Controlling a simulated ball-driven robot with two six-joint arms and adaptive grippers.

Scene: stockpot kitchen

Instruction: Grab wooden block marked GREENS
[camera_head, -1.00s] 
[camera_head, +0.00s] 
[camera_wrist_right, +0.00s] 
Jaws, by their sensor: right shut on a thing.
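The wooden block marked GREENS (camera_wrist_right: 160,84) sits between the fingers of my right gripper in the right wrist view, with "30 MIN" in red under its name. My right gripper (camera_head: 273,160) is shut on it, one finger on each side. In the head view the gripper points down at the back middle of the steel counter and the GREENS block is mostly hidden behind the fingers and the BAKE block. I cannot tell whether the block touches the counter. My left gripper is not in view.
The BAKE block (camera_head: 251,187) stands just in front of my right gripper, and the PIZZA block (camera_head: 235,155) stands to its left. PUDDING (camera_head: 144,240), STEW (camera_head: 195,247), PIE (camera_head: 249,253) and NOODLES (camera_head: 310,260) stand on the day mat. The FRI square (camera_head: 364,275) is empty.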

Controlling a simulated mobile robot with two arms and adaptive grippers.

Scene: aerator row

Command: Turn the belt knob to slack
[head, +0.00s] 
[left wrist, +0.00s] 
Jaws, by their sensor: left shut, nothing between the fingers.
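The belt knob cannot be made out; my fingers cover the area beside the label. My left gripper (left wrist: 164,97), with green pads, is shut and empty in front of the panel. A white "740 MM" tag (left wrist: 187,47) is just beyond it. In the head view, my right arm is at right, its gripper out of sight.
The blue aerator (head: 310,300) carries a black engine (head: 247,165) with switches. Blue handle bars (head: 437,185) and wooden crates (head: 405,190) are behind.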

Given task:
Write out every record verbatim.

Exercise response:
Controlling a simulated ball-driven robot with two six-joint arms and adaptive grippers.

Scene: stockpot kitchen

Instruction: Grab wooden block marked GREENS
[camera_head, -1.00s] 
[camera_head, +0.00s] 
[camera_wrist_right, +0.00s] 
Jaws, by their sensor: right shut on a thing.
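The wooden block marked GREENS (camera_wrist_right: 160,84) sits between the fingers of my right gripper in the right wrist view, with "30 MIN" in red under its name. My right gripper (camera_head: 273,160) is shut on it, one finger on each side. In the head view the gripper points down at the back middle of the steel counter and the GREENS block is mostly hidden behind the fingers and the BAKE block. I cannot tell whether the block touches the counter. My left gripper is not in view.
The BAKE block (camera_head: 251,187) stands just in front of my right gripper, and the PIZZA block (camera_head: 235,155) stands to its left. PUDDING (camera_head: 144,240), STEW (camera_head: 195,247), PIE (camera_head: 249,253) and NOODLES (camera_head: 310,260) stand on the day mat. The FRI square (camera_head: 364,275) is empty.

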Controlling a simulated mobile robot with two arms and adaptive grippers.

Scene: aerator row

Command: Turn the belt knob to slack
[head, +0.00s] 
[left wrist, +0.00s] 
Jaws, by their sensor: left shut, nothing between the fingers.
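The belt knob cannot be made out; my fingers cover the area beside the label. My left gripper (left wrist: 164,97), with green pads, is shut and empty in front of the panel. A white "740 MM" tag (left wrist: 187,47) is just beyond it. In the head view, my right arm is at right, its gripper out of sight.
The blue aerator (head: 310,300) carries a black engine (head: 247,165) with switches. Blue handle bars (head: 437,185) and wooden crates (head: 405,190) are behind.

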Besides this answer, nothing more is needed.